One of the main reasons that the EU gave the UK an extension on the Article 50 process up to 31 October was because this marks the final day in office of the Juncker European Commission.
The hope clearly was that chief negotiator Michel Barnier would see a withdrawal deal finally agreed so that the incoming Commission could begin the long-awaited trade talks.
While these hopes seem to have been dashed — unless Prime Minister Boris Johnson can pull a cat out of the bag at the last moment — there will still at some point have to be trade negotiations, even after a no-deal Brexit.
Simple economics dictates that a UK pursuing deals around the globe still cannot afford to ignore the huge market across the Channel.
Those talks look as though they may have been made a little more difficult for the UK with the announcement by new Commission President Ursula von der Leyen of her decision to give the Trade portfolio to Ireland’s Phil Hogan.
The European Commissioner for Agriculture and Rural Development since November 2014, Mr Hogan said: "This is undoubtedly one of the most important economic portfolios in the College of Commissioners, and the appointment comes at a very important time for the European Union and for Ireland.”

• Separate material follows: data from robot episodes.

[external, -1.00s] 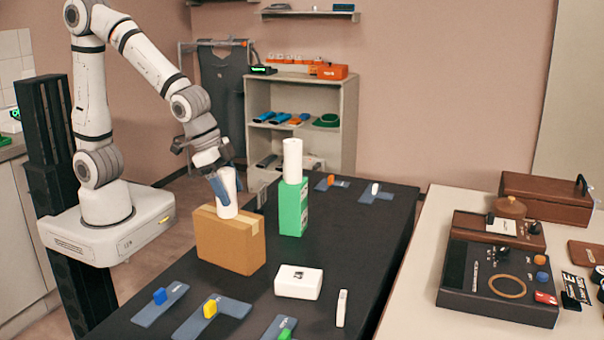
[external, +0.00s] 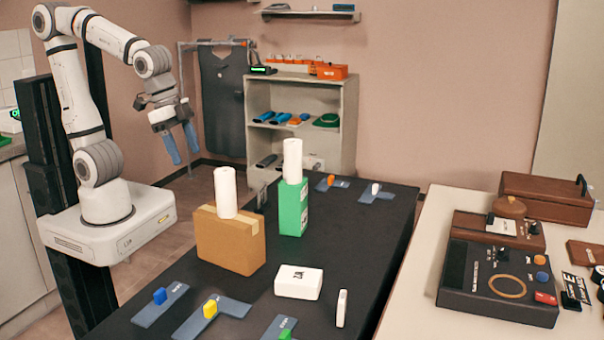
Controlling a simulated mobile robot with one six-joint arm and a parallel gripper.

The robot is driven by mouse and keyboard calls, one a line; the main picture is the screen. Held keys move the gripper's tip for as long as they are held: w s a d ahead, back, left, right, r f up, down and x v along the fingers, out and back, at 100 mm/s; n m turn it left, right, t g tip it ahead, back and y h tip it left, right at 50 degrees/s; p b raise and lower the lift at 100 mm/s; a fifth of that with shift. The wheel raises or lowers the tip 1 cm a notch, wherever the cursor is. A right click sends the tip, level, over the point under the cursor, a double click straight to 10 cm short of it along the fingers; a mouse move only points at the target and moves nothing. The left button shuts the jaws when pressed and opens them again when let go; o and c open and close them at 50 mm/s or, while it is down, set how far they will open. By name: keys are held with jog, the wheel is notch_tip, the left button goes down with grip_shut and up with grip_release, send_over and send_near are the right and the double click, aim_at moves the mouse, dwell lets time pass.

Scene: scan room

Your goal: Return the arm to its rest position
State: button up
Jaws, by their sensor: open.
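My gripper (external: 182,148) is open and empty, raised in the air to the left of and above the cardboard box. Its two blue fingers point down and stand apart. A white roll (external: 225,190) stands upright on the cardboard box (external: 230,243), clear of my fingers. The arm is folded back toward my base, with its elbow high at the upper left.
The black table (external: 372,240) also holds a green box (external: 293,207) with another white roll (external: 292,160) on top, a white box (external: 299,282) and several blue pieces. A shelf unit (external: 347,135) stands behind. The air around my gripper is clear.

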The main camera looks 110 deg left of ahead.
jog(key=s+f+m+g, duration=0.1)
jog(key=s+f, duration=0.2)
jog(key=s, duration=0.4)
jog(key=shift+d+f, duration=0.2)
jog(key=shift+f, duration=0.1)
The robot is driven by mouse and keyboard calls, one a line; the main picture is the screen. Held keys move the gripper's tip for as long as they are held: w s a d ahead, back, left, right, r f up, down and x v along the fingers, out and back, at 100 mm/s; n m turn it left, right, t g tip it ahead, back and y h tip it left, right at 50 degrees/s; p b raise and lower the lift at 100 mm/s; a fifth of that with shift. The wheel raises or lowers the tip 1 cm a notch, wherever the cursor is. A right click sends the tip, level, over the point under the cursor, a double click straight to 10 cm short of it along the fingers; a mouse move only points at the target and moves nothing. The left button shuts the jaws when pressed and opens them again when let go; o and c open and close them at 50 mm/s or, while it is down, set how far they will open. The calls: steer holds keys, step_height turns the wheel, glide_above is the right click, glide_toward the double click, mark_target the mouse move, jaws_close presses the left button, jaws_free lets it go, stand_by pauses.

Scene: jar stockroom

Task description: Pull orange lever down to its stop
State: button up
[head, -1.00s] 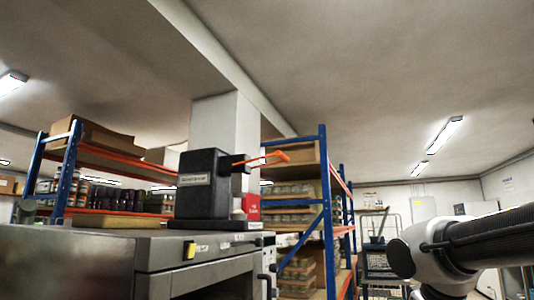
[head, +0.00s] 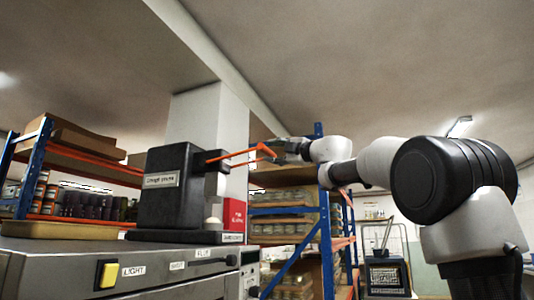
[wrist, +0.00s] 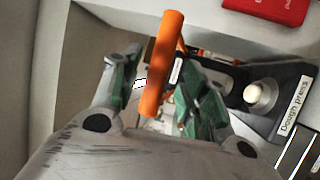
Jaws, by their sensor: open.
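The orange lever (head: 240,154) sticks out to the right from a black dough press (head: 171,188) and bends at its outer end. In the wrist view the orange lever (wrist: 160,65) runs between the two green-padded fingers of my open gripper (wrist: 157,95). In the head view my gripper (head: 283,150) is at the lever's outer end. I cannot tell whether a finger touches the lever. In the wrist view the press's base (wrist: 284,110), with a label and a pale round knob (wrist: 260,95), lies beyond the right finger.
The press stands on a grey appliance (head: 60,265) with a yellow light switch (head: 107,274). A pale pillar (head: 232,125) with a red sign (head: 234,213) rises behind. Blue-and-orange shelves (head: 325,235) with jars stand behind, and another shelf (head: 40,165) is at left.

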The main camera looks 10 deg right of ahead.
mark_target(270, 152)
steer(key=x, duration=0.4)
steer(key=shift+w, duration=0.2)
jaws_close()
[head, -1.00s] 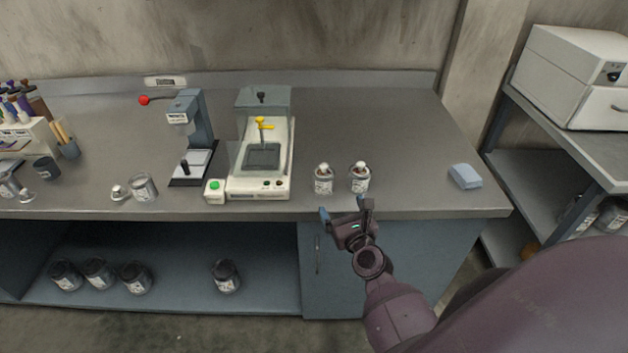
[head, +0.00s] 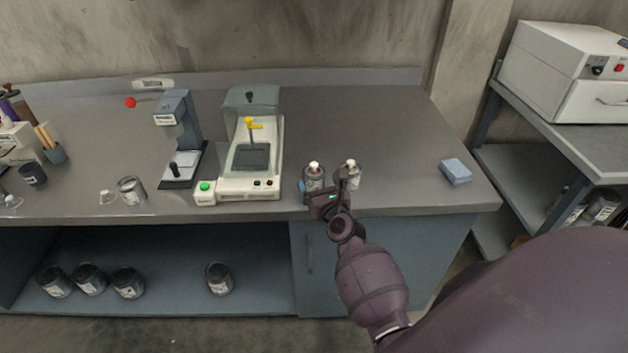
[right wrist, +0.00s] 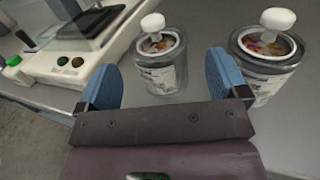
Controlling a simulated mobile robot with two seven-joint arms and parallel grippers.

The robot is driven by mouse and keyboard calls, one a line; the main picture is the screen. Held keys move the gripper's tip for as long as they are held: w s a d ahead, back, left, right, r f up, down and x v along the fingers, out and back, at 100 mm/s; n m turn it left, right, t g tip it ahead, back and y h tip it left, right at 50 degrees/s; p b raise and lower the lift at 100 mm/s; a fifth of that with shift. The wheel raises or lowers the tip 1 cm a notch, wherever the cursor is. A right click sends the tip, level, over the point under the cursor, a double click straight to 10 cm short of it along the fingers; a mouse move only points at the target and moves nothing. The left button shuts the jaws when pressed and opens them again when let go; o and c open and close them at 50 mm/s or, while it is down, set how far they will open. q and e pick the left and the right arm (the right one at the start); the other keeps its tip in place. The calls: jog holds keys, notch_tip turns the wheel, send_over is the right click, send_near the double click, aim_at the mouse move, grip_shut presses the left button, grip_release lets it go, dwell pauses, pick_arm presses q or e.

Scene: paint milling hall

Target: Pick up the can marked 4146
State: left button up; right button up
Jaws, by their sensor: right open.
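Two small labelled cans with white-knobbed tops stand upright near the bench's front edge: a left can (head: 314,174) and a right can (head: 354,172). Both also show in the right wrist view, the left can (right wrist: 160,62) and the right can (right wrist: 266,62). I cannot read 4146 on either label. My right gripper (head: 322,186) is open and empty at the bench's front edge, close in front of the cans. In the right wrist view, its blue fingers (right wrist: 160,80) point at the left can, which shows between them; the right can is outside the right finger. My left gripper is not in view.
A white machine (head: 252,160) with a green button stands left of the cans. Another can (head: 131,190) stands farther left, and several dark-topped cans (head: 90,279) are on the lower shelf. A blue block (head: 455,172) lies to the right; the bench between is clear.

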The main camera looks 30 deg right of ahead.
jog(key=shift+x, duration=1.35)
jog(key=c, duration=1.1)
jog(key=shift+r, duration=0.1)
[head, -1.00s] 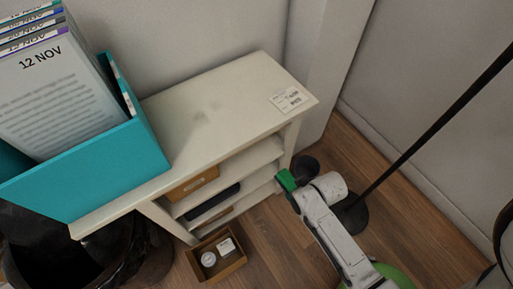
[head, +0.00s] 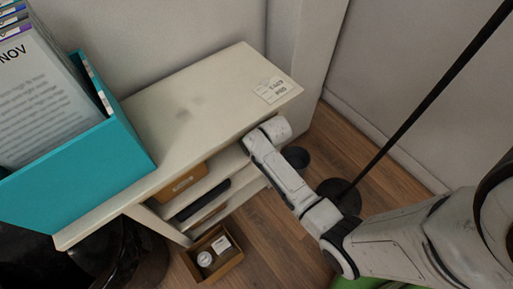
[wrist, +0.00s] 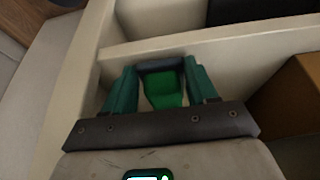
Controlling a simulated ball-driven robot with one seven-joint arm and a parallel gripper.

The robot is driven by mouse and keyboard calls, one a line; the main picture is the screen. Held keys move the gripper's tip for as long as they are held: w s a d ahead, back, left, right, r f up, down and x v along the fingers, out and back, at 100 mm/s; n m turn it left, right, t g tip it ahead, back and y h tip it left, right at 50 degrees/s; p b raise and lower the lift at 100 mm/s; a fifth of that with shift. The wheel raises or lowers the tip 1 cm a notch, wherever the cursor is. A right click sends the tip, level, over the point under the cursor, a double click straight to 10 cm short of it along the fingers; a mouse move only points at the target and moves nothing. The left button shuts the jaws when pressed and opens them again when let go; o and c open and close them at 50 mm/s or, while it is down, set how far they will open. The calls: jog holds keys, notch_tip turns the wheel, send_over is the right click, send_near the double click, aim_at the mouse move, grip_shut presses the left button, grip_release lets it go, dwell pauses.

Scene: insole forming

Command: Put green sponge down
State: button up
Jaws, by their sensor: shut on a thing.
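The green sponge (wrist: 165,90) shows in the wrist view between the two teal fingers of my gripper (wrist: 160,72). The fingers are shut on it. A dark grey strip lies across its far end; I cannot tell if this is part of the sponge. The fingertips are close to the front of the cream shelf unit (head: 215,95), by a shelf board; whether the sponge touches a board I cannot tell. In the head view my arm's white wrist is at the unit's right front edge, and the sponge and fingers are hidden.
A teal file box (head: 80,180) with papers stands on the unit's left. A label (head: 274,90) lies on the top's right end. A brown box (head: 180,182) and a dark item (head: 203,200) sit on the shelves. An open tray (head: 216,258) and a black stand (head: 338,195) are on the floor.

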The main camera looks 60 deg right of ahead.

Described as a “hard and fair negotiator” by Ms von der Leyen, Mr Hogan’s appointment is seen as a sign that the EU will continue to prioritise the issue of the Irish border when future free trade negotiations get under way.
He has previously warned the UK that it faces “a huge gap between hope and experience” when it begins operating its own trade policy.
Irish premier Leo Varadkar said that, while the Commissioner will of course work for Europe as a whole, “it is a definite advantage to have an Irish person in charge of this crucial brief over the next five years”.